Praying for a Person’s Salvation

If you love somebody or if you even care a little,  you want that person to have eternal life.  The alternative you don’t wish even on your worst enemy.  So what can a person do to help?  It starts with prayer.

Ultimately, God has to make a believer who is connected to Jesus and has eternal life.  I can’t force this on someone.  I can’t will it on them.  I can’t even talk them into it.  That is the thrust of John 1:12-13:

Yet to all who received Him, to those who believed in His name, He gave the right to become children of God–children born not of natural descent, nor of human decision or a husband’s will, but born of God.

It is not that God isn’t already aware of a person or desiring their salvation, that we need to pray.  God has decided to include us in this process and through prayer we are included.

What should we ask for?  This depends on the person.  I have asked that God put people in a person’s life who will show them the love of God and share the Gospel with them.  I have prayed that God would use me for the same.  In situations where distance keeps me out of a person’s day-to-day life, I have asked that God would send other people to the person I am praying for and that He would send me to somebody else.  Has it worked?  Yes.   Since the situation is very personal (about family), I can’t share it here, but it has worked.

I have also prayed that God would break down barriers within a person.  Sometimes the barriers have been false priorities–like money.  Other times it has been about hardened “intellectual” arguments against God and the Gospel.  I have prayed that God would use any means necessary.  If necessary, even rough means.  It is better that a person have grievous loss, if that’s what it takes, then to go to their death without Jesus.  Has this worked?  Again, yes.  A friend lost a great deal of money and an infatuation with the Stock Market.  That loss turned him toward God.  In another situation loss of health softened a person’s reliance on a material worldview.  The moral of the story isn’t that you had better come along peacefully or I’ll ruin your life.  Rather it is that love has important priorities.

God is an unlimited being, but because He chooses to work through His people, we become a limiting resource.  Therefore, we need to be maximally available.  That is another thing I pray about.  I ask God to use me and to make me fully aware of my opportunities.

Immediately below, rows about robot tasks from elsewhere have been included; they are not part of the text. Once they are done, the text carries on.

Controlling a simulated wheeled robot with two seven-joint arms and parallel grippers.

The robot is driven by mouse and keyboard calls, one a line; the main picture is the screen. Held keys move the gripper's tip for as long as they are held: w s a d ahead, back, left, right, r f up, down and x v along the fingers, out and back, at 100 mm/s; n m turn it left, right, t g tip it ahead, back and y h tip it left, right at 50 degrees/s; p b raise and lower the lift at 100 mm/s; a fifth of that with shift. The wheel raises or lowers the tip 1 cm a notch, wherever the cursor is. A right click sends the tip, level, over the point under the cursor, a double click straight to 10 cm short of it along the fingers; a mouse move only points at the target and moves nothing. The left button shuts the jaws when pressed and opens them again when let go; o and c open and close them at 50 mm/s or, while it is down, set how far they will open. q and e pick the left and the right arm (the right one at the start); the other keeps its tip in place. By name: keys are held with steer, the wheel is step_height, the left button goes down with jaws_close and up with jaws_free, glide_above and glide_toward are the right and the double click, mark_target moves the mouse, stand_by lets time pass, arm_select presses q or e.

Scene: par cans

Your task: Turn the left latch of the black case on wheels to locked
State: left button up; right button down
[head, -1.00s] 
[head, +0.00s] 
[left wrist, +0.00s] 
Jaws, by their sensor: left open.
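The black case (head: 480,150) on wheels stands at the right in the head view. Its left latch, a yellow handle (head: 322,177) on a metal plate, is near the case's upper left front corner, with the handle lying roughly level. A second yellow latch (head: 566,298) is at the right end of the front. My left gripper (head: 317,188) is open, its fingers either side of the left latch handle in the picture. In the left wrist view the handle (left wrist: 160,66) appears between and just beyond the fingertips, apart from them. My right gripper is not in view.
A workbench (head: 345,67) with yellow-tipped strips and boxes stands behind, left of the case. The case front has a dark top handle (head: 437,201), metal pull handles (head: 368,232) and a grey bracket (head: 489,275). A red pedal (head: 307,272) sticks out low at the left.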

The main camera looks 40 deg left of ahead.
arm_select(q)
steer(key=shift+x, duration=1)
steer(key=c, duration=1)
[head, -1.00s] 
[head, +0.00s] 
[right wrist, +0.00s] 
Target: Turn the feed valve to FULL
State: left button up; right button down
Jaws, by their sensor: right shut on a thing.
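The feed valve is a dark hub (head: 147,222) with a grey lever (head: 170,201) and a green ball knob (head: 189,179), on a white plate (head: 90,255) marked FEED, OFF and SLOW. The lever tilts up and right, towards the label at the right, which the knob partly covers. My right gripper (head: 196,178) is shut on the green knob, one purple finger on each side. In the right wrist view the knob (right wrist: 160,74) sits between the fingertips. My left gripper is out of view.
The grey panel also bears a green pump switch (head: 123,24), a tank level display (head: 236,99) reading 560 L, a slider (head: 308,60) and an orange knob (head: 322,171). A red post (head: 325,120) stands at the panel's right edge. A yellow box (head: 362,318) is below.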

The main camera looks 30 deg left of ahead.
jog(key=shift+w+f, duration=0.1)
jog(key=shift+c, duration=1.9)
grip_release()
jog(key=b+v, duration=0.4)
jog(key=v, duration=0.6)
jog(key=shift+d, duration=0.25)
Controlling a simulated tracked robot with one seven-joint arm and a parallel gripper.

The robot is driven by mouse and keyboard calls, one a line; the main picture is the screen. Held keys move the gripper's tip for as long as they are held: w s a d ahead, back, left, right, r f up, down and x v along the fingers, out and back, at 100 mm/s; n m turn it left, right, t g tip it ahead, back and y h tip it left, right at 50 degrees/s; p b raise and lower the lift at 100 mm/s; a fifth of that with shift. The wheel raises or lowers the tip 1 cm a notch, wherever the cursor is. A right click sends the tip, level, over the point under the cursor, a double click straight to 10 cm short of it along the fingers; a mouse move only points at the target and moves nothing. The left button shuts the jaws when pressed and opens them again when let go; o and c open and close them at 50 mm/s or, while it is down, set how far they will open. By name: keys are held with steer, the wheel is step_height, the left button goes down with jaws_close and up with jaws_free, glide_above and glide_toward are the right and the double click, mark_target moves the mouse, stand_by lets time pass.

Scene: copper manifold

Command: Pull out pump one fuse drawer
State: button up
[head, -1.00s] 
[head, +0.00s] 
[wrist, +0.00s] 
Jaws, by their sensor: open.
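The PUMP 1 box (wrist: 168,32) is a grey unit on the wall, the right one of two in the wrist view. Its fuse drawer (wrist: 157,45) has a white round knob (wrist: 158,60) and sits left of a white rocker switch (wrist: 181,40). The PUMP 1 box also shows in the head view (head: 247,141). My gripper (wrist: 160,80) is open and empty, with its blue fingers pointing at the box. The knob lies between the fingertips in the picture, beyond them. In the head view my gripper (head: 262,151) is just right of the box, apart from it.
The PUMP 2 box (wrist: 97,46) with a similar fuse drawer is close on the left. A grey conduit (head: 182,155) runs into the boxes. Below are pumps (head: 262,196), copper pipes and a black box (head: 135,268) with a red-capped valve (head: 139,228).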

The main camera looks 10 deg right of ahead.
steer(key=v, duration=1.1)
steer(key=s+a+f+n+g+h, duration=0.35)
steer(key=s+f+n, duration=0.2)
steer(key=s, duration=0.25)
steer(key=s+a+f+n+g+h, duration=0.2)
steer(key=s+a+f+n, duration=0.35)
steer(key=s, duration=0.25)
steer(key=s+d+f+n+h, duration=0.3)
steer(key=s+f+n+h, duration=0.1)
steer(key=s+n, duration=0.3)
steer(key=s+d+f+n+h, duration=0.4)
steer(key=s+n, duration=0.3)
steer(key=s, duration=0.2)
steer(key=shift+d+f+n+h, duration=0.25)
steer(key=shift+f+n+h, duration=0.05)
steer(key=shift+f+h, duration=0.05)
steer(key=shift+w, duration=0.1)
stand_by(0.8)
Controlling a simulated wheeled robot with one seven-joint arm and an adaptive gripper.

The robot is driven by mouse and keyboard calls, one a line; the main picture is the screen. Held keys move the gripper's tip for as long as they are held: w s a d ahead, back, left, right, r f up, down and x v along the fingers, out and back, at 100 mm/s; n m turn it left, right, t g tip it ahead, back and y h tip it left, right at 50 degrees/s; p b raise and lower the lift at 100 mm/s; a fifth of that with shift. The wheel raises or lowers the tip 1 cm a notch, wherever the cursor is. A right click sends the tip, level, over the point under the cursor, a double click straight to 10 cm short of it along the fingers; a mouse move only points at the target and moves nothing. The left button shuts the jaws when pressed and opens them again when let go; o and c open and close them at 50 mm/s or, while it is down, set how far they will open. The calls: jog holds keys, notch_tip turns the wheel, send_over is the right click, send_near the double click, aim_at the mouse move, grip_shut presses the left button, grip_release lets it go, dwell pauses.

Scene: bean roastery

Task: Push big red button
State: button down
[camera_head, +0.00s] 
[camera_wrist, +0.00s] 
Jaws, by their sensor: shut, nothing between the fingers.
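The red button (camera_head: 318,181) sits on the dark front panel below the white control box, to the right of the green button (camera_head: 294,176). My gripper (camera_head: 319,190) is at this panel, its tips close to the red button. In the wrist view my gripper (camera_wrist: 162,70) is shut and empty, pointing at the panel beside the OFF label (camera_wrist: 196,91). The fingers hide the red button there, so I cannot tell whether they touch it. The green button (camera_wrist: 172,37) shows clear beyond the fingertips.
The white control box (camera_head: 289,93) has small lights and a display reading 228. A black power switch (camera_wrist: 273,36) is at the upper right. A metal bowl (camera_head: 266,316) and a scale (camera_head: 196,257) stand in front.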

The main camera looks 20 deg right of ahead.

Prayer matters.  As a disciple of Jesus, you have the right and duty to use prayer.  Use it for things that really matter–like the eternal well-being of another.

1 Comment

  1. My prayers sometimes include one or two specific Bible passages (which I’ve noted is one of their hangups) that this truth would be revealed to them. Rita
    P.S. I like how you separate your paragraphs – makes it easier to read – and doesn’t seem so – intimidating.